Given such a long (probably incomplete) list, perhaps I should be a little more sympathetic to my bank specifically and all banks generically. But I don’t feel inclined to offer that sympathy. Though banks have laughed off Bill Gates’ view from 20-odd years ago that they were dinosaurs, they appear an institution and an industry ripe for disruption, and acting very casually about that risk. Any casual observer of the “fintech” scene knows that in the darkness on the edge of town there are lots and lots of new players emerging with names like Venmo and Wealthfront (to name but two).
An industry or institution that willfully sustains a second rate – nay, dysfunctional – way of doing business (for good or bad reasons) – is, in this new warp speed digital age, asking for trouble.
Back to my re-fi!

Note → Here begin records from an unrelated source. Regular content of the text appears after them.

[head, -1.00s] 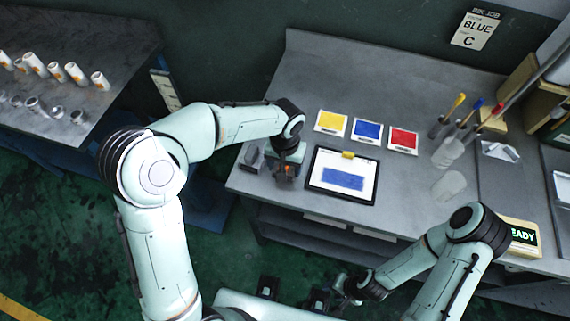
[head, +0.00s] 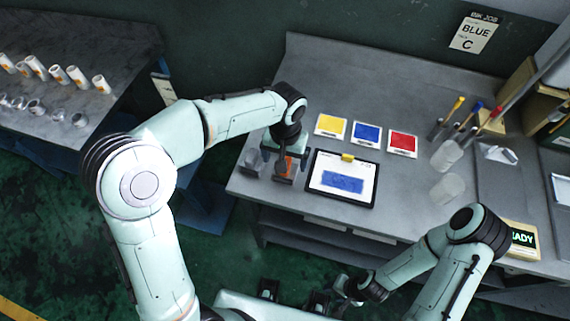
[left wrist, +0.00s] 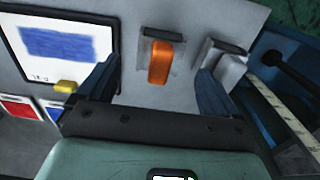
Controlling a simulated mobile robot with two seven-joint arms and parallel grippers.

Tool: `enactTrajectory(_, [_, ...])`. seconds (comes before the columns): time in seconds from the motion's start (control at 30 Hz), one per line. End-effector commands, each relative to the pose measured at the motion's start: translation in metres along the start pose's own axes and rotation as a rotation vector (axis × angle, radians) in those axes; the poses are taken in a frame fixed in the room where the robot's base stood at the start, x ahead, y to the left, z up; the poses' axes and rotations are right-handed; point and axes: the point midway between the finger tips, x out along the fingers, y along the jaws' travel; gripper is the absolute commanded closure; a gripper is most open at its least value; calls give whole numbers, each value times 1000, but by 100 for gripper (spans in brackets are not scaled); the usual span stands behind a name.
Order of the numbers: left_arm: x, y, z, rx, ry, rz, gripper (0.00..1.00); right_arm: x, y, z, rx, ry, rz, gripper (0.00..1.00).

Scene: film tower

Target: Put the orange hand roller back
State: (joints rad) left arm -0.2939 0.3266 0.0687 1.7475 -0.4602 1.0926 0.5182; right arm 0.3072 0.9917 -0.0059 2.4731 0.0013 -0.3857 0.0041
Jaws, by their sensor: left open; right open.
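The orange hand roller (head: 287,168) is at the left front of the grey workbench, left of the framed blue print. In the left wrist view, its orange handle (left wrist: 160,64) shows between the two dark fingers, with a dark bar across one end, on a light grey plate. My left gripper (head: 284,157) is open above the roller, with gaps on both sides of the handle. How the roller's underside rests is hidden. My right gripper (head: 350,289) is open and empty, low in front of the bench.
A grey roller-like tool (head: 252,158) stands just left of the orange one. The framed blue print (head: 343,195) lies close on the right. Yellow (head: 330,125), blue (head: 367,132) and red (head: 403,142) cards lie behind it. Clear jars (head: 447,155) stand farther right.

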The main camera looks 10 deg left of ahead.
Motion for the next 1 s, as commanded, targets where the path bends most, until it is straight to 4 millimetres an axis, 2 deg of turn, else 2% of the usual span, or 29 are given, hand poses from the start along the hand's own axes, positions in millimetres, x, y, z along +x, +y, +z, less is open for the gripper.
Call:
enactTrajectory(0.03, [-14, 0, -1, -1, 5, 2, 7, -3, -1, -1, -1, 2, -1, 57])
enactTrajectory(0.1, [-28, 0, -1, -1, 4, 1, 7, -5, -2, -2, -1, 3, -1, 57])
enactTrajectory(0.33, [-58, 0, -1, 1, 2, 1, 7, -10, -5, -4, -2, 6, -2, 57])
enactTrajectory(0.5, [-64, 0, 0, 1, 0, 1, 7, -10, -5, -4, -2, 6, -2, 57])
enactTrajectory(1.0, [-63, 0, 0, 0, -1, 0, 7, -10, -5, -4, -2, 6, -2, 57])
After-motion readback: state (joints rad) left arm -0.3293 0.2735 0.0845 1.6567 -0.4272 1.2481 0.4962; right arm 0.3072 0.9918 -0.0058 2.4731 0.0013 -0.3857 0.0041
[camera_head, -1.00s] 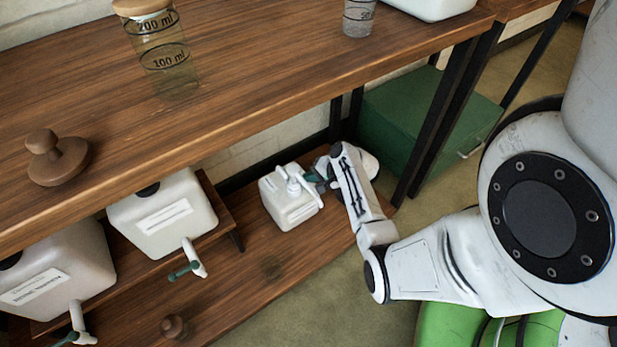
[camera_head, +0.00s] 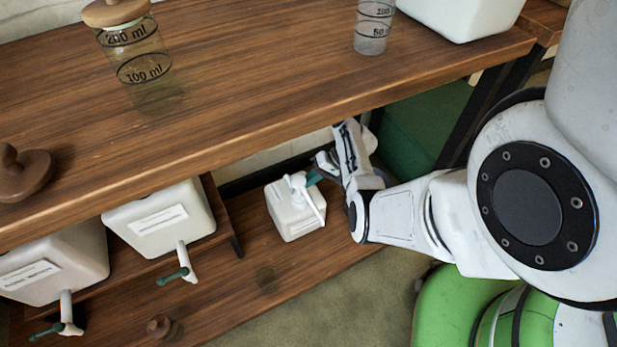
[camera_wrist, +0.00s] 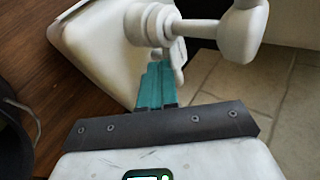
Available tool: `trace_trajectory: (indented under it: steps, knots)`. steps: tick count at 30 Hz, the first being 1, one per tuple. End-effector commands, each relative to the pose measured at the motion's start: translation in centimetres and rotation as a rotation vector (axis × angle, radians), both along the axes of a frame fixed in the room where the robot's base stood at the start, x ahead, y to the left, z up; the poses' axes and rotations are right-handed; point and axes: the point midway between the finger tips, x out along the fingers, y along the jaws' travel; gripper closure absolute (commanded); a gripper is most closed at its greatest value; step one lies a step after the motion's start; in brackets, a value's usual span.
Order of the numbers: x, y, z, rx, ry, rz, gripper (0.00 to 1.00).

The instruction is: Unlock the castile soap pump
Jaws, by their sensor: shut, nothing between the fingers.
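The castile soap pump bucket (camera_head: 290,213) is a white square container on the lower shelf, with a white pump head (camera_head: 297,184) and its spout on top. In the wrist view the bucket (camera_wrist: 95,45) fills the upper left, and the pump's ribbed collar (camera_wrist: 150,22) and spout (camera_wrist: 242,30) lie just beyond my fingers. My gripper (camera_head: 313,177) is at the right side of the pump head. Its teal fingers (camera_wrist: 156,84) are shut together with nothing between them. Their tips are close to the collar; I cannot tell whether they touch. The bucket's label is not readable.
Two white containers with taps (camera_head: 165,218) (camera_head: 60,262) stand on a raised step at left. The upper shelf (camera_head: 240,95) overhangs, carrying a glass jar (camera_head: 140,60), a wooden lid (camera_head: 22,172) and a small glass (camera_head: 374,28).

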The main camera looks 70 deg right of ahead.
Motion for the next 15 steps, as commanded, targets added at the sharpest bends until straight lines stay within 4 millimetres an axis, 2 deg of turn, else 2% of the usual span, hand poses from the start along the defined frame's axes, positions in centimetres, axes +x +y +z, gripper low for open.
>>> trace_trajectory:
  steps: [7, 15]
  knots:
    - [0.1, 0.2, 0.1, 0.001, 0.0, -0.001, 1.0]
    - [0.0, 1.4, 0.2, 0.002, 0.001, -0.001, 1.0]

You’ll be pleased to know (I’m sure!) that loins girded I have managed to make it to the end of the financial obstacle course without Wiping Out! I took comfort in knowing that the nth rate treatment wasn’t personal – even ex-Chairmen of the Fed seem to having a lousy time of it at the moment http://lat.ms/Z24yZY
Unfortunately, next year I face the prospect of having to go back in the ring with my bank (don’t ask why!); it would be nice to imagine that on the next go-round they could just open up their customer management dashboard, type “Ben Pring” and bring up my financial Code Halo; voila!

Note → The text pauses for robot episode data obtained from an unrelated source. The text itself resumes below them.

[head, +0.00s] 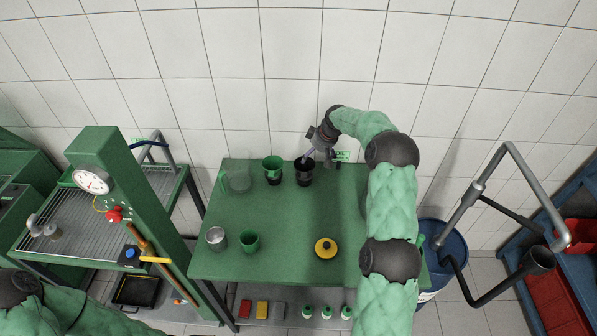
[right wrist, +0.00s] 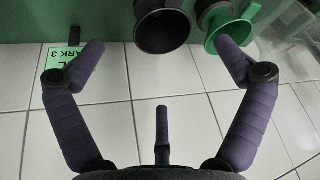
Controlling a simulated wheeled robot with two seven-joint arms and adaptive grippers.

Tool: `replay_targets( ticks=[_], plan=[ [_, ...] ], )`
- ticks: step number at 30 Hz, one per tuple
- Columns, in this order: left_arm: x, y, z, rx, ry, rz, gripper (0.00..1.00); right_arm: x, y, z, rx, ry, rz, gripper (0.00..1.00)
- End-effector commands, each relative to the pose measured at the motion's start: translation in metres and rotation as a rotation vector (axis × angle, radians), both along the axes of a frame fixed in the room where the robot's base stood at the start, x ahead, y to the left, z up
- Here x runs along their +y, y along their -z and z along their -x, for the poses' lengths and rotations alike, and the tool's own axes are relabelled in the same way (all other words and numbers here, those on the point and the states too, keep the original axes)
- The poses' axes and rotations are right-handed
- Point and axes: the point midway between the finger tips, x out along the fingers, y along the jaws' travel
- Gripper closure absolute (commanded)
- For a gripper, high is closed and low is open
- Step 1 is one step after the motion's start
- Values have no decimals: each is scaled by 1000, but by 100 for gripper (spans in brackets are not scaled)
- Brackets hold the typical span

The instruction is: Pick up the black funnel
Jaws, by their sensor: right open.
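The black funnel (head: 304,175) stands at the back middle of the green table, seemingly mouth up. In the right wrist view the black funnel (right wrist: 163,34) is at the top, ahead of and roughly between the fingertips. My right gripper (head: 317,158) is open and empty, at the funnel's back right. The funnel's lower part is hard to make out. My left gripper is not in view; only part of the left arm shows at bottom left.
A green funnel (head: 272,164) stands close left of the black one, with a clear jug (head: 238,178) farther left. A metal cup (head: 216,237), green cup (head: 249,241) and yellow-black round item (head: 326,248) are nearer the front. The tiled wall (head: 290,100) is close behind.

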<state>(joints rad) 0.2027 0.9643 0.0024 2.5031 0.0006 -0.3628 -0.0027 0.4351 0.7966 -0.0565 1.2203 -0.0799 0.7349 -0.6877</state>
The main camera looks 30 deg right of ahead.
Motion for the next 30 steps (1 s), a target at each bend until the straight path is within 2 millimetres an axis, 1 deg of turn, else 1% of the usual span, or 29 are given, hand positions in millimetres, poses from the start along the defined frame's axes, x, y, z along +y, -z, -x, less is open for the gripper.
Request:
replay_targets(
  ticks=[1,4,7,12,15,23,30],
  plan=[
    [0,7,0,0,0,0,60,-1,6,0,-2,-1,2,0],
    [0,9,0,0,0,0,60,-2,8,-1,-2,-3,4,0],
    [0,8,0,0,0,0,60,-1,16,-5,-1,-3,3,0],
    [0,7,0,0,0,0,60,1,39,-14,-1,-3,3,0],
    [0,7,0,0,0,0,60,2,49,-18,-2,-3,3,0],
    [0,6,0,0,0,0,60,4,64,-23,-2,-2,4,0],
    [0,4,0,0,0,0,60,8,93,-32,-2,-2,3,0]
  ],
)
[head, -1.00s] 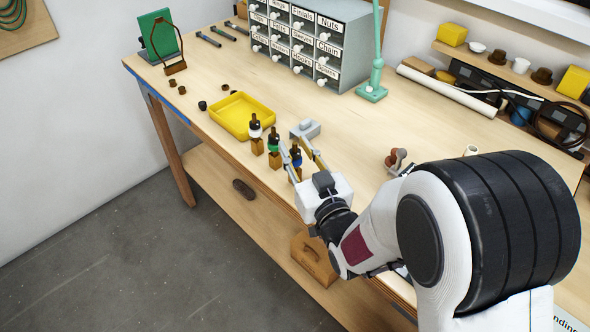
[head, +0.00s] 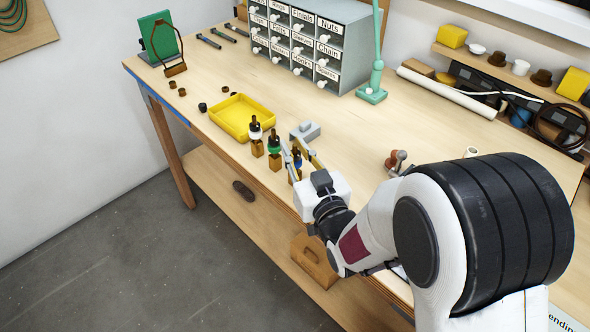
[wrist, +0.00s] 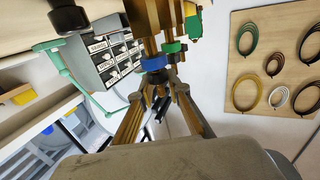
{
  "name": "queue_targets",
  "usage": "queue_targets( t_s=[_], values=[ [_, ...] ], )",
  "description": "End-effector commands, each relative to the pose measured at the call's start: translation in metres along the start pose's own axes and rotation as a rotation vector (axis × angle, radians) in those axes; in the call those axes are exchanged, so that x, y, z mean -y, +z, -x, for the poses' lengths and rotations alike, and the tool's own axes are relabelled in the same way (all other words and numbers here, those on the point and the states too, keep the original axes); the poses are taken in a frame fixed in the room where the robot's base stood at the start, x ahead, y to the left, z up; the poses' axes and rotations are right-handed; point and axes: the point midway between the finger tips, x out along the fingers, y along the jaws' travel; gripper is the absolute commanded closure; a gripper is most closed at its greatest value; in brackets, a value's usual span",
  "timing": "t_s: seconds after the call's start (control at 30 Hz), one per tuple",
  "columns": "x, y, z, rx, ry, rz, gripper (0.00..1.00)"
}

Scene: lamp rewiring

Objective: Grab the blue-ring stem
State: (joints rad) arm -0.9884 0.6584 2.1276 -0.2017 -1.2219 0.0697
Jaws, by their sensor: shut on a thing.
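The blue-ring stem (wrist: 153,63) stands between the fingers of my gripper (wrist: 160,103) in the wrist view, its blue ring just past the fingertips. My gripper is shut on this stem. In the head view my gripper (head: 298,158) is at the front edge of the bench, and the blue-ring stem (head: 297,153) shows partly between its fingers, over a wooden block. The green-ring stem (head: 274,146) stands on its own block just to the left, and it also shows behind in the wrist view (wrist: 174,48). A white-ring stem (head: 256,130) stands further left.
A yellow tray (head: 242,116) lies left of the stems. A small grey block (head: 306,131) sits close behind my gripper. A drawer cabinet (head: 310,45) and a green lamp stand (head: 371,94) are at the back.

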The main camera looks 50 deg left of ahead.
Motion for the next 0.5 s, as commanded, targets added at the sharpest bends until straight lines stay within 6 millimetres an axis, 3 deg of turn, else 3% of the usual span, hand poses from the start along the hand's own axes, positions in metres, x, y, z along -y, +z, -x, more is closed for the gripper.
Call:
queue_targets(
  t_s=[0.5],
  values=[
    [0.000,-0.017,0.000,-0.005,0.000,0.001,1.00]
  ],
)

That’s what banks should be doing; that’s what their people claim they can do. Running such analog processes in our digital age is, if not the strategy of the dinosaur, certainly the strategy of the dodo. Claiming to get “digital” but then being “analog” is a tension that banks – and of course, many, many other companies in other industries as well – must resolve quickly before customers have better more contemporary options and vote with their wallets, feet, fingers, and Halos.
Anyway, I’ll update you next year on the next round of Pring low-finance. I’m not holding my breath that things will be that much better. And I guess you’re not either! We can hope though can’t we!